A pinboard by
Timothy Raben

Postdoc, University of Kansas


Grazing collisions of extremely high energy particles to understand nature and find new particles

Colliding particles at very small angles involves fundamental physics but until recently good experimental and theoretical descriptions have at times been lacking.

In a particle collider, the probability for particles to scatter increases with energy over a very large range of energies. However, this result, known since the 60s, has never quite completely describable using known physics techniques (quantum field theory). Theoretically the issue process is described by a regime where one must carefully re-sum infinite series’ of vanishingly small contributions while skirting the boundary of perturbative physics. Experimentally, when particles collide, measurements are needed of particle jets produced almost directly along the axis of collision; it is difficult to build detectors where a beam of particles must also travel! Progress in the past 20 years has at times offered more questions than answers!

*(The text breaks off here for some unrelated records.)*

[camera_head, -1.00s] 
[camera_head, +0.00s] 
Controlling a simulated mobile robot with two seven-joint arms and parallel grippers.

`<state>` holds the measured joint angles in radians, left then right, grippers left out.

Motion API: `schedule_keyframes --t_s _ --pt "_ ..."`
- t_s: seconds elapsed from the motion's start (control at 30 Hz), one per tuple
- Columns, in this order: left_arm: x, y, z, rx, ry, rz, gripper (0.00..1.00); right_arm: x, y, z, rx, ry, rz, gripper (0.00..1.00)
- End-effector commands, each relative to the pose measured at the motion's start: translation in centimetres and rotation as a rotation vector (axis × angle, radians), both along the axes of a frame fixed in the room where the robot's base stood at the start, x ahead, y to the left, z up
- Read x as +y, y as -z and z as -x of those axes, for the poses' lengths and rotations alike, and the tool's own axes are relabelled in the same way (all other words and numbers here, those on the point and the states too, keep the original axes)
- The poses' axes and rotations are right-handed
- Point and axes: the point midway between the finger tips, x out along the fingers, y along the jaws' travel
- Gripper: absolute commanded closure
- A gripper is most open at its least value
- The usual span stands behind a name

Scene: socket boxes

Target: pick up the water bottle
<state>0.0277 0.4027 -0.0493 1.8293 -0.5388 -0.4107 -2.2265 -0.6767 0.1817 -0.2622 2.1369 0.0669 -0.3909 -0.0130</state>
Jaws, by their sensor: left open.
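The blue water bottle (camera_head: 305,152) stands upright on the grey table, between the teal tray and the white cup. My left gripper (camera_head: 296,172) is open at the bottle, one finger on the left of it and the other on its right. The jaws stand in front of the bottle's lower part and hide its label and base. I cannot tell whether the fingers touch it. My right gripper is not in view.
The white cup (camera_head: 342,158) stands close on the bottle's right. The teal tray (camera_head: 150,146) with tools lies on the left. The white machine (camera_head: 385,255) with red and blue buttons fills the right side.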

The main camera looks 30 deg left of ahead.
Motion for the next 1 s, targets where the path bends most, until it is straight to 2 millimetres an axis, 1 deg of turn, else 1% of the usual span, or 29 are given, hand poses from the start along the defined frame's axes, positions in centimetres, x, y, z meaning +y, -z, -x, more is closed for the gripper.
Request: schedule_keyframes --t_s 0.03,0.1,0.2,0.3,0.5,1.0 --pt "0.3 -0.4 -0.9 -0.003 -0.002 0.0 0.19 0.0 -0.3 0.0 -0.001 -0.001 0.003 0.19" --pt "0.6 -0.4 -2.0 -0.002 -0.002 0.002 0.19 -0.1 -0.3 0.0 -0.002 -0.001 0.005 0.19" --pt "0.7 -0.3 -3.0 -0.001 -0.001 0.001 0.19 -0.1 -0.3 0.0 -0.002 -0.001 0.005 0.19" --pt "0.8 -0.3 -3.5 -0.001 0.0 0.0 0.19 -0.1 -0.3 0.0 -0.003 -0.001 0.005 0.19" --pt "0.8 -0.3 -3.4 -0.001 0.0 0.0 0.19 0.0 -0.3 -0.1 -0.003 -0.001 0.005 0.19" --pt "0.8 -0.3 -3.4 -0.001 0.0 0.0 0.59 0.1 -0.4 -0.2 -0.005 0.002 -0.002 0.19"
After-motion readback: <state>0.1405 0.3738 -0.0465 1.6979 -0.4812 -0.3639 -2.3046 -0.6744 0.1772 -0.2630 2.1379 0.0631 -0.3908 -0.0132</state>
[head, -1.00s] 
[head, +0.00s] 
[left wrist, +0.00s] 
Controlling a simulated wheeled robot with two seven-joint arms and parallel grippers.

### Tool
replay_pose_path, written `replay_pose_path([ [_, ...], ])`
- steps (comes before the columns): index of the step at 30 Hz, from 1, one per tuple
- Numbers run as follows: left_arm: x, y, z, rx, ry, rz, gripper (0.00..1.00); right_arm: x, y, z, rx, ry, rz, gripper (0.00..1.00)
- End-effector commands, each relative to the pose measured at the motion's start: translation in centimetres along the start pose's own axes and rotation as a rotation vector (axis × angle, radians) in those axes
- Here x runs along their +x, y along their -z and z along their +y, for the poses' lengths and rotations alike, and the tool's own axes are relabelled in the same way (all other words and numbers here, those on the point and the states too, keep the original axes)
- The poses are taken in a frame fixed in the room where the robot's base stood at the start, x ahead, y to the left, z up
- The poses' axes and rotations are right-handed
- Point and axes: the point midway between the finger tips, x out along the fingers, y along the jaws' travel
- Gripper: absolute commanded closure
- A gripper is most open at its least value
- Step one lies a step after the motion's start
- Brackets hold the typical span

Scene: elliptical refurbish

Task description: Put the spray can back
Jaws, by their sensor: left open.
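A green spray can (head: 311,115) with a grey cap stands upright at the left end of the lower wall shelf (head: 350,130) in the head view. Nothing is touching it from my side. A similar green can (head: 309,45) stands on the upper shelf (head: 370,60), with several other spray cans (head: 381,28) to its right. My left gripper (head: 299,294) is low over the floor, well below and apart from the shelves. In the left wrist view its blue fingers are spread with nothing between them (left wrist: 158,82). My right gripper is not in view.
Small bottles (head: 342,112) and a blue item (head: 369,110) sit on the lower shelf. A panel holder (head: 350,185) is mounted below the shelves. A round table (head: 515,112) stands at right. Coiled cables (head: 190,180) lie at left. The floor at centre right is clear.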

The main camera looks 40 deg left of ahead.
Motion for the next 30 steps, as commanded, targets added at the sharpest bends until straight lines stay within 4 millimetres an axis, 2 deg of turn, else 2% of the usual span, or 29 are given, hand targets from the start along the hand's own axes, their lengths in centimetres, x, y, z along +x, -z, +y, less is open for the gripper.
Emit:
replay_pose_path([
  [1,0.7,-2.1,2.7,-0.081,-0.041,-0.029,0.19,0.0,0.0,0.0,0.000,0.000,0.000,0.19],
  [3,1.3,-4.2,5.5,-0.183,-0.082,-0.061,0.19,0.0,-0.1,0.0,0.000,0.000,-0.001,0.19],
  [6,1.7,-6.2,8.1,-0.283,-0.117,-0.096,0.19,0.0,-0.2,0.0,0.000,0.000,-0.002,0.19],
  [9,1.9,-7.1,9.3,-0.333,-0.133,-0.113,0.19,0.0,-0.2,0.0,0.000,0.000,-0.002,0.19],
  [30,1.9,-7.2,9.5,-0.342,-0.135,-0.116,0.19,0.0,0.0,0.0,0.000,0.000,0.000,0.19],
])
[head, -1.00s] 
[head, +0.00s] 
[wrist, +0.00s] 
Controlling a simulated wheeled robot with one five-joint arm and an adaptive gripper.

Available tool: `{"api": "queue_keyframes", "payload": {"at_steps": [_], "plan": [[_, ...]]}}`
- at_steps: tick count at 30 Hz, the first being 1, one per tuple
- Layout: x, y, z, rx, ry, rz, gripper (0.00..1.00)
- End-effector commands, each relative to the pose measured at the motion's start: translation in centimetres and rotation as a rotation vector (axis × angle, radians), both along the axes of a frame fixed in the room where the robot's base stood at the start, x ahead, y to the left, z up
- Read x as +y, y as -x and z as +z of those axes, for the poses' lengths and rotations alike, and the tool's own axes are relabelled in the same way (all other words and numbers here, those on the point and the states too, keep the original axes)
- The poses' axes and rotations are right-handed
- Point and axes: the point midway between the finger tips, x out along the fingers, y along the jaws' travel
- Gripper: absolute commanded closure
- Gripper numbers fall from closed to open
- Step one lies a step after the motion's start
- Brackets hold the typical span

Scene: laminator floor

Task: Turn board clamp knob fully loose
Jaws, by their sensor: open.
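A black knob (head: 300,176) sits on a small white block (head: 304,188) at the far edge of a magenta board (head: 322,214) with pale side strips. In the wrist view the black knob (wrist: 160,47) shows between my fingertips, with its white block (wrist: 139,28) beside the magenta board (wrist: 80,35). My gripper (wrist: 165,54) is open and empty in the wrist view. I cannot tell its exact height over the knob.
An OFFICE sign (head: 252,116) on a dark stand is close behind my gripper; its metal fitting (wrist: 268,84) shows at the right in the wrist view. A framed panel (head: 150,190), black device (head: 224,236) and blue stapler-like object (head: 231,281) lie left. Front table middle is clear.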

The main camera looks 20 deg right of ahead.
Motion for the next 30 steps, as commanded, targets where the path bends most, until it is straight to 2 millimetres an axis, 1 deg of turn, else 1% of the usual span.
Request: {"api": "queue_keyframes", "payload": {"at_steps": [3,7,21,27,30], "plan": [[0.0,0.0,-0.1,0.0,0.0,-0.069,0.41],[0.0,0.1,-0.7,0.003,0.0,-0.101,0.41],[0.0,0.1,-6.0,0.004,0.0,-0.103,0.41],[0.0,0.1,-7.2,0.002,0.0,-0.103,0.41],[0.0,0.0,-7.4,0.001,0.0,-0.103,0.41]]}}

Here at KU we are able to work hand in hand with experimentalists making new measurements of these forward jets, while at the same time improving the theoretical description. In these so-called “forward collisions” can be described by a process where the protons head toward a collision and exchange a particle: the Pomeron. Our work tackles this complicated physics on three fronts. First, how we can re-sum more and more of the important contributions that describe Pomeron exchange? Unlike most particle collisions, where physicists can describe them using a finite number of contributing effects, Pomeron exchange involves an infinite number of effects. We are showing how to include more and more of these infinite contributions in the description of the Pomeron. Secondly, when particles like the proton are sped up to higher and higher energies they actually become denser: there are more and more partons (the quarks and gluons that make up the proton) floating around inside. We are describing how to connect these denser protons, which are very complicated, to the exchange of the Pomeron. And finally, the need to resum these infinite contributions and look at very forward interactions put us on the boundary of what is traditionally called Perturbative Physics. As a counterpoint, we are also using techniques that come from string theory to describe the string-Pomeron and model these events from a NON-perturbative perspective!